May 4, 2012

Grandpa Green

 Grandpa Green (CAN, JP, US, INT)

Written and Illustrated by: Lane Smith

Published by: Roaring Brook Press

Published on: August 30, 2011

Today is Greenery Day in Japan. I have no idea how we are supposed to celebrate this. It's not a traditional holiday, it used to just be known as the bridging holiday between Constitution Memorial Day (thank you USA for writing the constitution and giving us a holiday in the nicest weather of the year). So I have decided on my own that a review of a book including the word Green is the way I am celebrating (also by going on a road trip to Ikea which is a few hours away, this is a scheduled post).

This is somewhat about nature, or at least the control of it, as Grandpa Green uses topiary memoirs to pass on his experiences to his grandson. A path through the garden shows us Grandpa's life from his time as a squalling baby to his army days and his marriage. But it also gives us and his grandson into a present that is plagued with forgetfulness.

I was in Japan by the time my grandmother fell victim to dementia. She had such clear visions of some episodes of her life, however, and those were the ones she focused on. It's funny, but even though I only visited her a few times then, I learned much more about her past when she had dementia than when she didn't. When she was more mentally spry we talked more about books and movies and music and travel and the future, I didn't know much about her past until she had trouble remembering her present. This lovely book brought back a lot of memories of my beloved grandmother and for that only it gets two thumbs up from me.

My kids enjoyed it just as much, however.

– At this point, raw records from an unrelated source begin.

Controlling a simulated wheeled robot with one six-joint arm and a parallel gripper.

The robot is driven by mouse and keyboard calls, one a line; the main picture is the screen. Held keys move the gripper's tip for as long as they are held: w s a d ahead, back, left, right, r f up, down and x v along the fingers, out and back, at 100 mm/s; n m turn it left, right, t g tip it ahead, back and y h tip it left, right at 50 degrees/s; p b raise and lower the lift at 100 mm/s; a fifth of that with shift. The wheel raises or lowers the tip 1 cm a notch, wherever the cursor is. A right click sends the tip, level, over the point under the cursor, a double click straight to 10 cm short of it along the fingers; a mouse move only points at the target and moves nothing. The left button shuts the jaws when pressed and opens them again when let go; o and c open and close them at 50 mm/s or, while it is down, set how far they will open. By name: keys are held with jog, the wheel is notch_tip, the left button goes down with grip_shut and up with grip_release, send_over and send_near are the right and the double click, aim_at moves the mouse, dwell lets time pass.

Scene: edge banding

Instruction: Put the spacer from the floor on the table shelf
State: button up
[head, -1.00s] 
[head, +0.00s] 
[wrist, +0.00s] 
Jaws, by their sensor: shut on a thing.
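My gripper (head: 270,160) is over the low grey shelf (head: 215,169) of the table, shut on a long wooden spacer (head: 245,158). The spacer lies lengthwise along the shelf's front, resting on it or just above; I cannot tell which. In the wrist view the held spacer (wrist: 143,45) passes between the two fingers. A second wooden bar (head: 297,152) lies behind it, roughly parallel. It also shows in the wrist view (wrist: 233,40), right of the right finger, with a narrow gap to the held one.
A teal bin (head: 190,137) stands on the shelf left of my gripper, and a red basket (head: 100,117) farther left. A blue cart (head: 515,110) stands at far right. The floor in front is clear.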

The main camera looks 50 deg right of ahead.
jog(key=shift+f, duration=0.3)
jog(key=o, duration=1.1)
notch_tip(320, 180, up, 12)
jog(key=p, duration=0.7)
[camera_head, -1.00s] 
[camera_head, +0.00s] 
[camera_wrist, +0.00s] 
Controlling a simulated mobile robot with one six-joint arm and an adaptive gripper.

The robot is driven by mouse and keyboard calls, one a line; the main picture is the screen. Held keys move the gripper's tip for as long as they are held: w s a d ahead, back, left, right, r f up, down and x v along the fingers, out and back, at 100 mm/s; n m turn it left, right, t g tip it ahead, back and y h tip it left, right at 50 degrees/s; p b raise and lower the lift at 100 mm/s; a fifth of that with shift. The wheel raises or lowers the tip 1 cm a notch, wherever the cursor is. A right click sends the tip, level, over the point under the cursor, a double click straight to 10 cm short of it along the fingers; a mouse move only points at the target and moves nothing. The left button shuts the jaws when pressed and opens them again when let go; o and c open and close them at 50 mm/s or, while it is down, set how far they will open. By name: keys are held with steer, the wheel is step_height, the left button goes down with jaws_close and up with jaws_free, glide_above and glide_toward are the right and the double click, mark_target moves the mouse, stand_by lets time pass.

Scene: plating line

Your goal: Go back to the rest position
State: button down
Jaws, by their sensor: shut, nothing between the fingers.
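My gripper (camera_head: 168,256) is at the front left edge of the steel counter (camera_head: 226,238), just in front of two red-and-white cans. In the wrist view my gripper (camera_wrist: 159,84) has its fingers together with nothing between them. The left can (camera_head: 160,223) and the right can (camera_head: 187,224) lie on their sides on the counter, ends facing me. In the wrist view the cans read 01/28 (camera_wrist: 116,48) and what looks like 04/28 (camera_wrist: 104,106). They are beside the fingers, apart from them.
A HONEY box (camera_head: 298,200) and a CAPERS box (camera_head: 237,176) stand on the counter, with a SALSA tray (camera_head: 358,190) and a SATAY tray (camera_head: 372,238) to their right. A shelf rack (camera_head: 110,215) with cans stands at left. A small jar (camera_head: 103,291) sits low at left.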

Smith is an award-winning artist (two Caldecott honors!) and this book shows the reason why. The verdant lushness of the tree memories is striking against the pencil sketches of the boy and his grandfather, showing young readers the nature of dementia in a much better way than a bunch of words could.

This is a wonderful book to read aloud between generations. This got me thinking about what I would include in my memory garden. What would you include in yours?